Revoir le lancement de la Chaire Outre-mer de Sciences Po Paris

Cinq champs d’expérimentations

Le document identifie ensuite cinq champs d’expérimentations de politiques publiques qui pourraient être déclinés à l’échelle nationale. Le premier concerne la jeunesse mahoraise, pour laquelle il faudrait « multiplier les vecteurs d’insertion », en étoffant notamment l’offre de formation, en incitant les talents locaux ayant obtenus leurs diplômes ailleurs à revenir s’installer à Mayotte et en faisant converger le taux d’illettrisme du territoire avec la moyenne nationale. Un second domaine est relatif à l’action de protection de la biodiversité, « gravement menacée par l’étalement urbain, les destructions illégales, la prolifération des déchets, mais aussi par l’éclatement de la politique de protection de l’environnement ». Les auteurs proposent ainsi de créer un poste de sous-préfet en charge de l’environnement, susceptible de coordonner toutes les actions sur le terrain.

Dans cette perspective, ils souhaitent également « expérimenter à Mayotte une réelle déconcentration et une organisation des services de l’État resserrée autour du préfet ». « L’échelon déconcentré disposerait de la compétence de droit commun au niveau de l’Etat et, à rebours, l’échelon central ne se verrait attribuer que des compétences précises », écrivent les auteurs. Ces derniers suggèrent également une meilleure articulation entre la préfecture de Mayotte et l’ambassade de France aux Comores afin de mieux coordonner les efforts nationaux sur les quelque 55 miles marins qui séparent les quatre îles. 

L’étude prône en outre un renforcement des services publics essentiels, en particulier l’éducation primaire, l’aide sociale à l’enfance, la protection maternelle et infantile, l’eau potable et l’assainissement, la collecte et le traitement des déchets ainsi que l’aménagement du territoire.
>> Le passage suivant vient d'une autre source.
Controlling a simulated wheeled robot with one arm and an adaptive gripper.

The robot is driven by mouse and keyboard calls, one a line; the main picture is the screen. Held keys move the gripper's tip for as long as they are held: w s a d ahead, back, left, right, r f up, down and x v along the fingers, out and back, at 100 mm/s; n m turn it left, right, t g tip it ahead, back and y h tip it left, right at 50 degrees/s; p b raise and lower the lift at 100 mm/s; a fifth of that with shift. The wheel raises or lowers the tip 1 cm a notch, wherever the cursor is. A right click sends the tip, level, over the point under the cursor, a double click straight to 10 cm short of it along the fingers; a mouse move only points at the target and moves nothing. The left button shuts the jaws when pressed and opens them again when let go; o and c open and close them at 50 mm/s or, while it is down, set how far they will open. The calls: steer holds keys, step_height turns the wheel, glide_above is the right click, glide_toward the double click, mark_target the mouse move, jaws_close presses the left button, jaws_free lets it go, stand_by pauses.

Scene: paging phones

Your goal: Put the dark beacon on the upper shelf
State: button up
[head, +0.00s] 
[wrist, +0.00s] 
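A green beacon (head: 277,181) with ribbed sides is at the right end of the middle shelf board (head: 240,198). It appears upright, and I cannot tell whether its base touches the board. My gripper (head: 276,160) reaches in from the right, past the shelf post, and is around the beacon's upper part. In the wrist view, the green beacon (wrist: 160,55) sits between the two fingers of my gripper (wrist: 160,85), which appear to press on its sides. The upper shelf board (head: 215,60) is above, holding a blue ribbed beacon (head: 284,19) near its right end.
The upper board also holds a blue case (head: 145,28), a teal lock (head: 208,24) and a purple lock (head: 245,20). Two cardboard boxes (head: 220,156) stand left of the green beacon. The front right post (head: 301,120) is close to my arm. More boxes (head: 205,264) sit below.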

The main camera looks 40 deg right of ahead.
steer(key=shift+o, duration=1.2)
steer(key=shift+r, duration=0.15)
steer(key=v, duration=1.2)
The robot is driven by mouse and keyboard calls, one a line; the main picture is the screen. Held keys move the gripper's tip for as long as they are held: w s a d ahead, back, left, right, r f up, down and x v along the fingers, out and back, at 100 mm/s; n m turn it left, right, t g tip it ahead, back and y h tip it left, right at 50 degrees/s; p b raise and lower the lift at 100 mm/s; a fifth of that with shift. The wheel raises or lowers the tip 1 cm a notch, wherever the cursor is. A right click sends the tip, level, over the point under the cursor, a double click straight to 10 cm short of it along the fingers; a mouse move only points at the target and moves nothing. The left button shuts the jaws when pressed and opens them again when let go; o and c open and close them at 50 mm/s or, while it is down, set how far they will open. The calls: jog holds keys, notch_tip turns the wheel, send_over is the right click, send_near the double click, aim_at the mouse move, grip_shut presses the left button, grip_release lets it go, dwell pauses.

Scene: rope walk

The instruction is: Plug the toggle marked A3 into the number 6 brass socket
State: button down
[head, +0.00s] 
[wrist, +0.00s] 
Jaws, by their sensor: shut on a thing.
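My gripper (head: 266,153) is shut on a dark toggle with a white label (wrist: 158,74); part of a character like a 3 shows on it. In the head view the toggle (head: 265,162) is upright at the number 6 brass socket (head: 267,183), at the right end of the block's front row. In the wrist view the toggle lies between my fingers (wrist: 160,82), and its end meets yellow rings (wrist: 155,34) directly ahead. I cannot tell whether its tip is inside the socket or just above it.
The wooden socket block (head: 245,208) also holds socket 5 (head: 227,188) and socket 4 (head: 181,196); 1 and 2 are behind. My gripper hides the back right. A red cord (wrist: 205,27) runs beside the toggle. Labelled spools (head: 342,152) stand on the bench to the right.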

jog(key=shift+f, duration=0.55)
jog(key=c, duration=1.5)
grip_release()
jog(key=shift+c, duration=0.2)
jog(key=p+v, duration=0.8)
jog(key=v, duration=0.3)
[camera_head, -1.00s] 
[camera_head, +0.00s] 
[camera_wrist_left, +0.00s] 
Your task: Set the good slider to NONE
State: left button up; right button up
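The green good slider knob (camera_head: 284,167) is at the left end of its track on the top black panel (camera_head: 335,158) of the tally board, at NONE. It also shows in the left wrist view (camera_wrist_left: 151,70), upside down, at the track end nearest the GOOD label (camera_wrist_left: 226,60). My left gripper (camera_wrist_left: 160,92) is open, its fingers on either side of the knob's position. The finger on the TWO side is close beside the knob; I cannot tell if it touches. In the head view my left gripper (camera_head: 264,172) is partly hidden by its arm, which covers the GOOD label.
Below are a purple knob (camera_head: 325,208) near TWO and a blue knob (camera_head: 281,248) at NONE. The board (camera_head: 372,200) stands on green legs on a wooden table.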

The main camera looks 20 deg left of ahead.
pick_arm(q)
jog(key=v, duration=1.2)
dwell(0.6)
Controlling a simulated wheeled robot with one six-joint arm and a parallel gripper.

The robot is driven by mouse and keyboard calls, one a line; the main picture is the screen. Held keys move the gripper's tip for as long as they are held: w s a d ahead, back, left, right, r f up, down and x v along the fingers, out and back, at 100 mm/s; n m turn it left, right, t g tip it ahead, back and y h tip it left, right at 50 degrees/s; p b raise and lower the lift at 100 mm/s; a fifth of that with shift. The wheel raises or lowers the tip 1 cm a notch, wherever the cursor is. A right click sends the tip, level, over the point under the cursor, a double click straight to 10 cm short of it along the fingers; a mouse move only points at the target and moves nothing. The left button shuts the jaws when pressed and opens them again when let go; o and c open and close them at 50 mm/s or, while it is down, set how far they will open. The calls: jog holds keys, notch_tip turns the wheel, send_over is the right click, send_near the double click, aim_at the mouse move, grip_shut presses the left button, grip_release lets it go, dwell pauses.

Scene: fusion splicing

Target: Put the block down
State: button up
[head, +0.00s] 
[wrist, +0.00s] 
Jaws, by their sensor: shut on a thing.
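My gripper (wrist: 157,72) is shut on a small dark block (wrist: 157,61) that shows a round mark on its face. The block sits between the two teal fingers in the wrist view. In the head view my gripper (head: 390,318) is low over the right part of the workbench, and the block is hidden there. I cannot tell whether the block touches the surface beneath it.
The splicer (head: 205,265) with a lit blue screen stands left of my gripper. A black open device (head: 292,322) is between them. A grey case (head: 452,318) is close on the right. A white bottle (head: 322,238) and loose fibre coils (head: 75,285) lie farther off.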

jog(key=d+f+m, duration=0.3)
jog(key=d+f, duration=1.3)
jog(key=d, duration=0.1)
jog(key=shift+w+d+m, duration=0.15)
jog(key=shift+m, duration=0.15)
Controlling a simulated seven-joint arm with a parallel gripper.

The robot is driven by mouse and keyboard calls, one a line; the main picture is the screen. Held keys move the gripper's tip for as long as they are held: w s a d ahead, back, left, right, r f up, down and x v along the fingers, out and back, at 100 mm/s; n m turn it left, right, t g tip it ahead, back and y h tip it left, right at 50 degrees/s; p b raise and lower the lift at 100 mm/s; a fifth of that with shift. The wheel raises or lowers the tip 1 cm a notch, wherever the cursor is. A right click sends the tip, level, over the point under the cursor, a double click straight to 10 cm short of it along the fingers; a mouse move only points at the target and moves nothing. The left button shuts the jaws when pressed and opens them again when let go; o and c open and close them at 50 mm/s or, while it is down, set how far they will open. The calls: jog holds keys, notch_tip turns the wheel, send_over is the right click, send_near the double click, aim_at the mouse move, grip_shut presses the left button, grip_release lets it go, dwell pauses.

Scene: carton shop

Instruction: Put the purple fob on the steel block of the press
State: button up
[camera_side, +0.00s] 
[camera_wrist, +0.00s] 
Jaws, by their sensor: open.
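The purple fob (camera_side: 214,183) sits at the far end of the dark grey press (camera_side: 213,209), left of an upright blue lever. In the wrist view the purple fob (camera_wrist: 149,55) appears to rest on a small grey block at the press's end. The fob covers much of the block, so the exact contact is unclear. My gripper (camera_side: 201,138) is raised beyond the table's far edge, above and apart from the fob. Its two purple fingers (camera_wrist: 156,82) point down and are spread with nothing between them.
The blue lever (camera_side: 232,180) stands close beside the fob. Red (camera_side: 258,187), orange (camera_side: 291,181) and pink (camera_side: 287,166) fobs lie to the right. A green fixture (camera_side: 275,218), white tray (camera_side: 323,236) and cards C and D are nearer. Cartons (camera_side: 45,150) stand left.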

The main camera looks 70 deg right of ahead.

Enfin, les auteurs insistent sur la nécessité de l’amélioration de la gestion territoriale du maintien de l’ordre. « Mayotte pourrait être une terre d’expérimentation pour les nouvelles technologies de la sécurité, par l’usage accru de drones avec renvoi d’images au sol et le déploiement d’une cartographie dynamique des terrains d’intervention pour s’orienter dans les quartiers à l’urbanisme souvent chaotique », expliquent-ils notamment.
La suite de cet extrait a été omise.